> Required task: Note how many lines include the word "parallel", and give that number by itself.

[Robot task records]
--- BEGIN ---

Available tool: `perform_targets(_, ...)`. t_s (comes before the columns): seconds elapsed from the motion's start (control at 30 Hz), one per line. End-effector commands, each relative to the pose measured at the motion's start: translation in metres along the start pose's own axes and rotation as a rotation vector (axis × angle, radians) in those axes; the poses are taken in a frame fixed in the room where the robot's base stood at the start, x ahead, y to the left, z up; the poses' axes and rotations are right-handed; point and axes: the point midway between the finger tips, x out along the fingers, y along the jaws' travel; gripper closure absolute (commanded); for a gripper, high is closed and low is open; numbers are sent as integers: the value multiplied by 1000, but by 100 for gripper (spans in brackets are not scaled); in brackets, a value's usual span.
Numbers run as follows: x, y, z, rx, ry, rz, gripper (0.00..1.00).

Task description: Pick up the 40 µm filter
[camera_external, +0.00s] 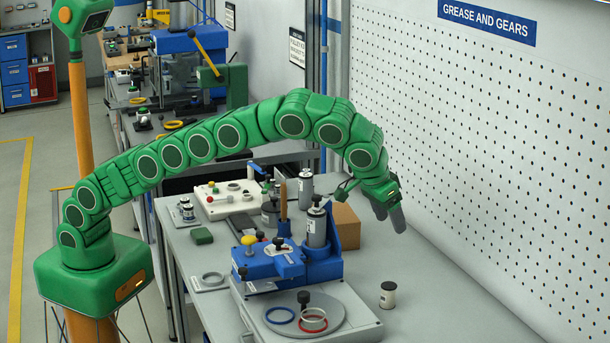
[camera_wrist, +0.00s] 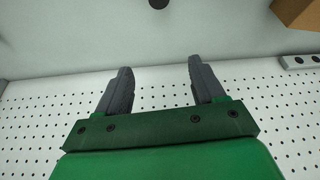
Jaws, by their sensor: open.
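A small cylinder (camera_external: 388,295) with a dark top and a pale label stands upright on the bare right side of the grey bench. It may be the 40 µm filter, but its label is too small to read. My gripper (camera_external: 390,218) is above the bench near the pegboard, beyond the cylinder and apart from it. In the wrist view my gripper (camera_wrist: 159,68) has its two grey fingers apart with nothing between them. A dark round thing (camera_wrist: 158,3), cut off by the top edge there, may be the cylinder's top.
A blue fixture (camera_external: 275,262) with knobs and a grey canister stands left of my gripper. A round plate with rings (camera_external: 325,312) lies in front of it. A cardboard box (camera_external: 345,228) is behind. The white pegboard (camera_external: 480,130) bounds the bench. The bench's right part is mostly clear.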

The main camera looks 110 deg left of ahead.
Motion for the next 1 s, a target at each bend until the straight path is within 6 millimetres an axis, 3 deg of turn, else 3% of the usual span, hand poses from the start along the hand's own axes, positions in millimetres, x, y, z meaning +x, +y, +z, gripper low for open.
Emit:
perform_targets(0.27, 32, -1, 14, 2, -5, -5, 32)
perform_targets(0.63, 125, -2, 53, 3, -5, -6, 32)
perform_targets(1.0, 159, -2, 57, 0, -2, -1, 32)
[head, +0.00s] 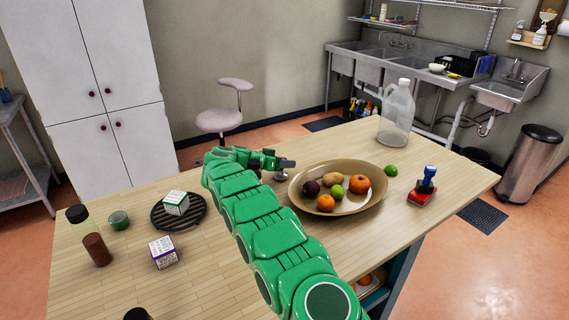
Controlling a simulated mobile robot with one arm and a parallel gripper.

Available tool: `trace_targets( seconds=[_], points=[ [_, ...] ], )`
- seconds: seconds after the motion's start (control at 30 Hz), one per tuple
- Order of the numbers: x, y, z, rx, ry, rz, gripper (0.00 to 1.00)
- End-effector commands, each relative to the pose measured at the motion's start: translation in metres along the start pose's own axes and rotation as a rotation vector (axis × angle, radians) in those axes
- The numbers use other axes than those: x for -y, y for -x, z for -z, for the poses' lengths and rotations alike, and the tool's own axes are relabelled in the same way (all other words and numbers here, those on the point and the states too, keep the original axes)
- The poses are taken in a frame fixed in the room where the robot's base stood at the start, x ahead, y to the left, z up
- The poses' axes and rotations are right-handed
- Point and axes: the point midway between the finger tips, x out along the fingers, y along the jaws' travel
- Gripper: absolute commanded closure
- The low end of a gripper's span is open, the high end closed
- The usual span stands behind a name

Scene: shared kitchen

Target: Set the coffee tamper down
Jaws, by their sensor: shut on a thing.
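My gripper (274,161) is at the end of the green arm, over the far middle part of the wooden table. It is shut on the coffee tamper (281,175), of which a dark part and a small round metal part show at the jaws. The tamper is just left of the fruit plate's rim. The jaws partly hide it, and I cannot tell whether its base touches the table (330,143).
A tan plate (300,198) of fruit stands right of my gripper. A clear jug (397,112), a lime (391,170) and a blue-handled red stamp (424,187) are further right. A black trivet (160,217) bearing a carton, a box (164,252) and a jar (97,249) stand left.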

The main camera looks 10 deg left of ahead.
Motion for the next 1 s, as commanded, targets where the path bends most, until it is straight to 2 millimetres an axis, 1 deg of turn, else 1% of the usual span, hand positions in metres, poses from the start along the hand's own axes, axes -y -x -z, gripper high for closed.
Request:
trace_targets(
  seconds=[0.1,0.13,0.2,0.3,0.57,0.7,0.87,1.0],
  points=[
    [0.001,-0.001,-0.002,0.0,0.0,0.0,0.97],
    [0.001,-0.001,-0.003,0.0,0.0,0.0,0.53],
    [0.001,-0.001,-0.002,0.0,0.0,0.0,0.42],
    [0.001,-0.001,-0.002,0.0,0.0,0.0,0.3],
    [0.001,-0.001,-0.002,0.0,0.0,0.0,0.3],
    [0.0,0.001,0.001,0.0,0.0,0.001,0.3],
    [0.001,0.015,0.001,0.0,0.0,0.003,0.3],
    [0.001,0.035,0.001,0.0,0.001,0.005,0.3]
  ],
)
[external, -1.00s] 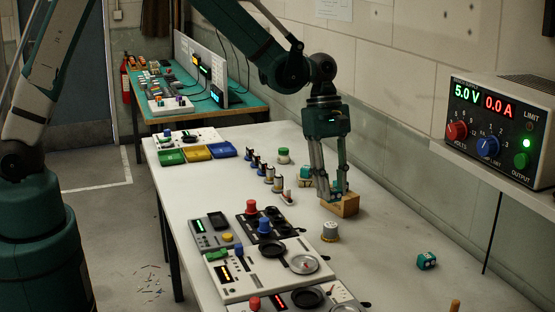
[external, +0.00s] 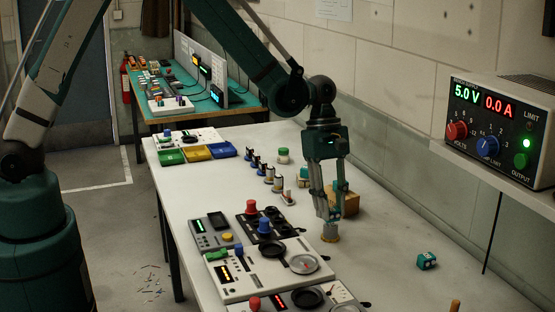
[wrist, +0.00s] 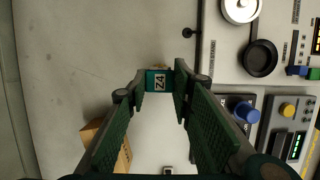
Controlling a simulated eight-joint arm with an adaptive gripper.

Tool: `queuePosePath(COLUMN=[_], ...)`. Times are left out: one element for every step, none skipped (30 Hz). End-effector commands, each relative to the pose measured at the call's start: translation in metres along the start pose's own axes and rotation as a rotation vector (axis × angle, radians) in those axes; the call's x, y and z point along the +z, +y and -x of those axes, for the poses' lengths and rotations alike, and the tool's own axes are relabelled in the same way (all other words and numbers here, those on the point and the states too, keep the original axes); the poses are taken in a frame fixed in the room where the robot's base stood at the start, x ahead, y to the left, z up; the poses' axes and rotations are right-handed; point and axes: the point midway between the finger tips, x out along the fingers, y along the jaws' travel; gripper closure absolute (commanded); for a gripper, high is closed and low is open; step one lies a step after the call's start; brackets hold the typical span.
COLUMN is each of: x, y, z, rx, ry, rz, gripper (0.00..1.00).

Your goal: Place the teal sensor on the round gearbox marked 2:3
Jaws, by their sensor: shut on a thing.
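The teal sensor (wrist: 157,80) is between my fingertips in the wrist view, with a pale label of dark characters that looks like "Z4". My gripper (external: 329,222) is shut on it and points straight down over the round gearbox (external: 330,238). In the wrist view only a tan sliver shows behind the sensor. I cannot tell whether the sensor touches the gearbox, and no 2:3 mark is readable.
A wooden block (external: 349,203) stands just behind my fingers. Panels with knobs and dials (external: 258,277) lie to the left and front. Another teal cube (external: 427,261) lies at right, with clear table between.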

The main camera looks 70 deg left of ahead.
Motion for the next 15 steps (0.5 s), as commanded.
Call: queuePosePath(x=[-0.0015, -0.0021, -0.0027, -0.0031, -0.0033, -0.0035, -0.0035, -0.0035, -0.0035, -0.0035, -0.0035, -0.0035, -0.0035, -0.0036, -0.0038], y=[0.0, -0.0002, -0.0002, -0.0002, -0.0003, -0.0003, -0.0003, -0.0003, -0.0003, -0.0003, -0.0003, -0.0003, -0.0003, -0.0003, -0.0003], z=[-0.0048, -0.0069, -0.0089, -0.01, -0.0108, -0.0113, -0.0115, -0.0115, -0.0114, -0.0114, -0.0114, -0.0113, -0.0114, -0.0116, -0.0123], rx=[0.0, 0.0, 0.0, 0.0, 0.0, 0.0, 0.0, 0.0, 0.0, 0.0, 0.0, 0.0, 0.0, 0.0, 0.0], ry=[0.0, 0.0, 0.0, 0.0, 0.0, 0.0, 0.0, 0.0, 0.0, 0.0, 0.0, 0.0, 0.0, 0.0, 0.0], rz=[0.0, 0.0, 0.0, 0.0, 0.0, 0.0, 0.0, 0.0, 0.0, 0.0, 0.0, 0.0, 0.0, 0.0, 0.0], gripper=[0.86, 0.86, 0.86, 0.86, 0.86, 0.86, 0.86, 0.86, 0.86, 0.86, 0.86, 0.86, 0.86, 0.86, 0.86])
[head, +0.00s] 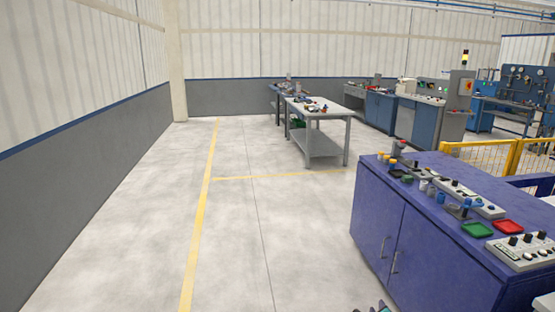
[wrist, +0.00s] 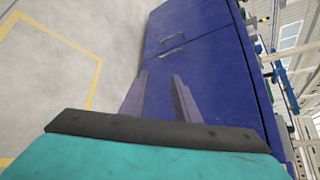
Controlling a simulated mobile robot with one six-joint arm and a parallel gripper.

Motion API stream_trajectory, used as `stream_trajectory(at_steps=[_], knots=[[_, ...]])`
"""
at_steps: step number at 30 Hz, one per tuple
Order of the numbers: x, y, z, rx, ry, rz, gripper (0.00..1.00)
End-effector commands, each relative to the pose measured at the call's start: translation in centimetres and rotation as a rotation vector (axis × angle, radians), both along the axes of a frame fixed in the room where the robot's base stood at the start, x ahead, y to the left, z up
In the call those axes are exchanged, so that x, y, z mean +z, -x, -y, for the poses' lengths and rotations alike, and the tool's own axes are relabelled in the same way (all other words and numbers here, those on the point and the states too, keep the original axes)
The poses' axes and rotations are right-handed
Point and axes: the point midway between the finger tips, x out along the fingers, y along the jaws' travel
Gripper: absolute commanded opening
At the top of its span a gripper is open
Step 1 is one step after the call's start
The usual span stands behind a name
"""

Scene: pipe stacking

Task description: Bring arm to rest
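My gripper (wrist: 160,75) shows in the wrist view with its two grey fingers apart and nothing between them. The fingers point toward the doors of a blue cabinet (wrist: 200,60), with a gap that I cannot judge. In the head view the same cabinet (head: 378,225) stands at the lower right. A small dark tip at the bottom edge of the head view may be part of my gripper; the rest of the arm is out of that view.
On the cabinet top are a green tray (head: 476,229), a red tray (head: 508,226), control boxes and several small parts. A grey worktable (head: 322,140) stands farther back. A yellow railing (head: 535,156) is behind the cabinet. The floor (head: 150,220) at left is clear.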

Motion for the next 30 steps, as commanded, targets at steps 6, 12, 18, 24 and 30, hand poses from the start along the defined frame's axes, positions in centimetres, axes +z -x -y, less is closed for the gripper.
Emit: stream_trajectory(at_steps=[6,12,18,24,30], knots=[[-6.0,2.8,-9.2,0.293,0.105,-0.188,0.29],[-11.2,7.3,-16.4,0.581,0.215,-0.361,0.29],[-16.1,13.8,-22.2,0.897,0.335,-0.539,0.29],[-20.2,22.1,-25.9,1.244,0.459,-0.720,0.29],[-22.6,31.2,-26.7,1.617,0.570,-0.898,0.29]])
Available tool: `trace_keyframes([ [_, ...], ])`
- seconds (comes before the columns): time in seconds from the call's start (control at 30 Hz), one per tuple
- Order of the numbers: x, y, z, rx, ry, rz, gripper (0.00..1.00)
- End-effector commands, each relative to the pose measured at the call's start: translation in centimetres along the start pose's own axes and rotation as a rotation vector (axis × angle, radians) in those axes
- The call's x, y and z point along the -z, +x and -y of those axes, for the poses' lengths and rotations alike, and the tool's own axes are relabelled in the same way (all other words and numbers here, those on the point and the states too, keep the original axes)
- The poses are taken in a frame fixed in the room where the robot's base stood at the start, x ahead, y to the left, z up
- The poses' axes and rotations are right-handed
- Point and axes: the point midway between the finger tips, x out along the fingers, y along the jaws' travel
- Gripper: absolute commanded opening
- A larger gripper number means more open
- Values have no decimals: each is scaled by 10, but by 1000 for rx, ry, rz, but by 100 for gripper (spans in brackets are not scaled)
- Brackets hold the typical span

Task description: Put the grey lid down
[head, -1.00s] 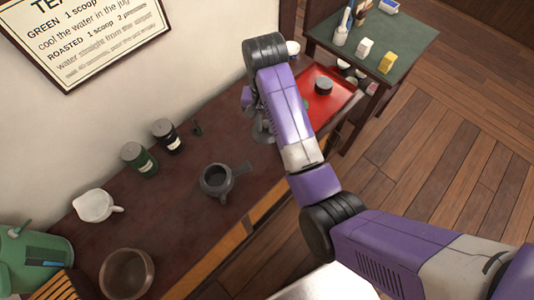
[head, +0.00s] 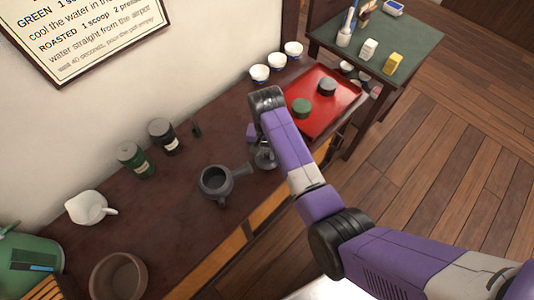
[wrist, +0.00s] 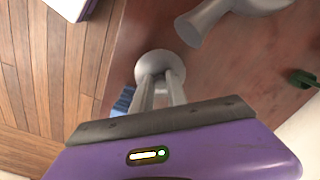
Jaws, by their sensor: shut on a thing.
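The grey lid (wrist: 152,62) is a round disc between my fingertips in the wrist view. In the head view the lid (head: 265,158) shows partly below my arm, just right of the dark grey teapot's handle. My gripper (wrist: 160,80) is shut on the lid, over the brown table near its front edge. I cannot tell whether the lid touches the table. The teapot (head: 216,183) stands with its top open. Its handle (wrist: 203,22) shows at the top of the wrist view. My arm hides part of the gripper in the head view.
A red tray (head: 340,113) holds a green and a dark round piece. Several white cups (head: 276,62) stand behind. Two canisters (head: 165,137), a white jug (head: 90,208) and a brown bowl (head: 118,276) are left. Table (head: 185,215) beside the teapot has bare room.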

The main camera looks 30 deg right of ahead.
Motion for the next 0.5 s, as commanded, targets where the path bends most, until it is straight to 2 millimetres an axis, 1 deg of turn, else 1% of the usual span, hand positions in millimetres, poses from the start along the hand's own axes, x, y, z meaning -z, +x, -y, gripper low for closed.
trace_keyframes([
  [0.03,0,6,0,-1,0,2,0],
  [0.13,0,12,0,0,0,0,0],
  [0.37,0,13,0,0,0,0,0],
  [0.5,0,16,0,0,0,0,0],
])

--- END ---

> Written answer: 2